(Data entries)
* START *

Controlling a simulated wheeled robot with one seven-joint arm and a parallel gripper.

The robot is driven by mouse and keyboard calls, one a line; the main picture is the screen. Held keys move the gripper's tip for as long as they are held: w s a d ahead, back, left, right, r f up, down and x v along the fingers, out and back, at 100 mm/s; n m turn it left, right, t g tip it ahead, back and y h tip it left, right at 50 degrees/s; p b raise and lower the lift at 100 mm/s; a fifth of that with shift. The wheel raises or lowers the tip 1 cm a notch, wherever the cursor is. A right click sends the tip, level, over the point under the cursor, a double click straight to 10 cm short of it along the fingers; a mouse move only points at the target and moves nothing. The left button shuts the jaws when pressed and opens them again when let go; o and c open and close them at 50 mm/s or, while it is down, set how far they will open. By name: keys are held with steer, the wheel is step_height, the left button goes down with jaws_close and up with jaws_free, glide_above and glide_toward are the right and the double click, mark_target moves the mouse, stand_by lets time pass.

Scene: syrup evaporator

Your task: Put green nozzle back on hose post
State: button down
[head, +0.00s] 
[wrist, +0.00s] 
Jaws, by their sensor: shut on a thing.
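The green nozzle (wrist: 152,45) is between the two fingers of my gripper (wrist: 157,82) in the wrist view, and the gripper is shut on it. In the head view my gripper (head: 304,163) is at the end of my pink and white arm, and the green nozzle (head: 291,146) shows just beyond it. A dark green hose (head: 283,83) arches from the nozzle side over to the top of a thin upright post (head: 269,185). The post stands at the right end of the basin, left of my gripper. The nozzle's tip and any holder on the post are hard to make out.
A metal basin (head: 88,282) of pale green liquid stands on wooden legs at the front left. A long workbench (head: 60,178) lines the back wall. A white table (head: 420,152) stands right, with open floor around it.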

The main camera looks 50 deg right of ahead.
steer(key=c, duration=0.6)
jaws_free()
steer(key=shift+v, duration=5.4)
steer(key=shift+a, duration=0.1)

* END *
* START *

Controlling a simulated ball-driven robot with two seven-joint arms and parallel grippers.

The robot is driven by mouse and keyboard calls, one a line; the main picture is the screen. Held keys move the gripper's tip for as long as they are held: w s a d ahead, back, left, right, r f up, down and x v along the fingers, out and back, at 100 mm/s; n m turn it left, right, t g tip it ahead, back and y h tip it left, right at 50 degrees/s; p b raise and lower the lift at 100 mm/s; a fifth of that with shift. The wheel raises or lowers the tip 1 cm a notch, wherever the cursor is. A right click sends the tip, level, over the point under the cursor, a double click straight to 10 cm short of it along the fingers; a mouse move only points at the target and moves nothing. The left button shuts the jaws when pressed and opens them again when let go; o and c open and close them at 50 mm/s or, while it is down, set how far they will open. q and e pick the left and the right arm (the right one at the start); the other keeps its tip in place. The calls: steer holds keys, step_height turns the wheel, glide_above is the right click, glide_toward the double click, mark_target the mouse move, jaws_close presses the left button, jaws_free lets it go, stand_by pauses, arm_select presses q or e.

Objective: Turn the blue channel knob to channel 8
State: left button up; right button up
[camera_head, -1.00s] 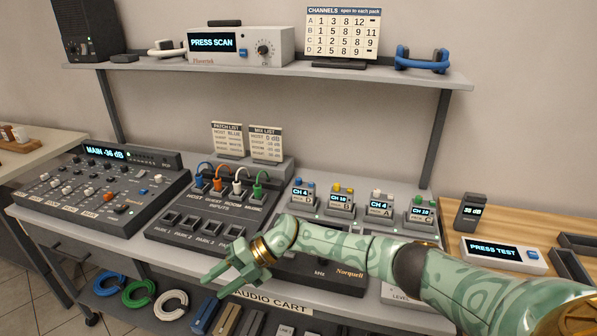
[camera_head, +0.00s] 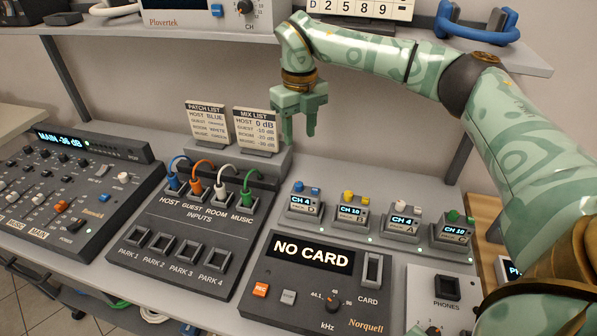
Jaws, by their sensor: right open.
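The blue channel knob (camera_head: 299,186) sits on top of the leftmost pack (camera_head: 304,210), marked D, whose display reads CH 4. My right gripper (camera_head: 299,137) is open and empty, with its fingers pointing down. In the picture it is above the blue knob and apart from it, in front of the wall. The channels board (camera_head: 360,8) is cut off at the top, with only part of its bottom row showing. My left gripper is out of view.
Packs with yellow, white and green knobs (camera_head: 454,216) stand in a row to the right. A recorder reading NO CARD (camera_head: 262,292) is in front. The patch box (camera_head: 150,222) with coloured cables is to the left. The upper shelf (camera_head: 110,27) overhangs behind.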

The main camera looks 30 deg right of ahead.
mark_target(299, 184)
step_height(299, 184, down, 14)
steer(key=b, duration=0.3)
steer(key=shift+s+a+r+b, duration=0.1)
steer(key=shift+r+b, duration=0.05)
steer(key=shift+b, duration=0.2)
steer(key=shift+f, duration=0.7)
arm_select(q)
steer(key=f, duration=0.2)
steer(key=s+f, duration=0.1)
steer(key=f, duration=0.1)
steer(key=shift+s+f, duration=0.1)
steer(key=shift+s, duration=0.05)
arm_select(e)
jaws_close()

* END *
* START *

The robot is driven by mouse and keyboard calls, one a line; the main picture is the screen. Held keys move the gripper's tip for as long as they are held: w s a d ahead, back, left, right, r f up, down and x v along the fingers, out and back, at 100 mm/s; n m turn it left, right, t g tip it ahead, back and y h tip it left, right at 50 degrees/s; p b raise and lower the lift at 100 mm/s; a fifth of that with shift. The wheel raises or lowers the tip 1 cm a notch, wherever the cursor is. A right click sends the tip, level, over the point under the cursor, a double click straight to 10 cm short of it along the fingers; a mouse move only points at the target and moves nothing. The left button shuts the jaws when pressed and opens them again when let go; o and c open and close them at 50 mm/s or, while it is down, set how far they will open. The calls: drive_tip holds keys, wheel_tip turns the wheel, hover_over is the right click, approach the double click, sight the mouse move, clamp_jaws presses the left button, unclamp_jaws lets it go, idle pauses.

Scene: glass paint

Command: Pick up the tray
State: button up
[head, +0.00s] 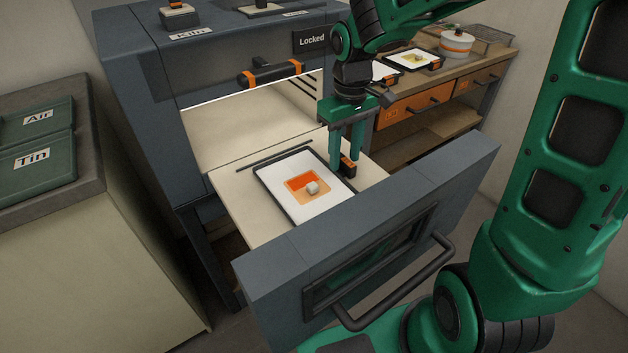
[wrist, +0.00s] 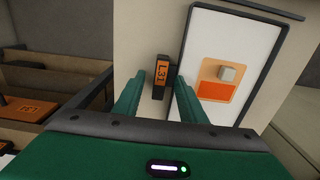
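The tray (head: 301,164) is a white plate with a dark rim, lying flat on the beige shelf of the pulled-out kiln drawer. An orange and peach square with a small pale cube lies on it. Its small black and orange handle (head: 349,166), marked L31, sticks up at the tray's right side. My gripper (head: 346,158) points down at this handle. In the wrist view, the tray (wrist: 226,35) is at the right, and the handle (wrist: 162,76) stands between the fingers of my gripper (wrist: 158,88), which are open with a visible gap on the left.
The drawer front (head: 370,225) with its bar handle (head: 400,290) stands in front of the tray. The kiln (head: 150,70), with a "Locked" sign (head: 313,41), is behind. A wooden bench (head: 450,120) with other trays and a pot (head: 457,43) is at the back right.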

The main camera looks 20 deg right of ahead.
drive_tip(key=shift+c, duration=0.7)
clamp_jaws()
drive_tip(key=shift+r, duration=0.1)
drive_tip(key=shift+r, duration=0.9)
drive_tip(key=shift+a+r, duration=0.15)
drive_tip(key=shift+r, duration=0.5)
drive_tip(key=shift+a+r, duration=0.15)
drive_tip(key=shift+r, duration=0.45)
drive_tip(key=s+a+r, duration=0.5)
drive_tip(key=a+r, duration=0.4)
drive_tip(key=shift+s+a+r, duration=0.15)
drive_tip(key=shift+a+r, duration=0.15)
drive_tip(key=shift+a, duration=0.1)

* END *

Gather, from the listing above, every line carrying the word "Controlling".

FULL RESPONSE
Controlling a simulated wheeled robot with one seven-joint arm and a parallel gripper.
Controlling a simulated ball-driven robot with two seven-joint arms and parallel grippers.

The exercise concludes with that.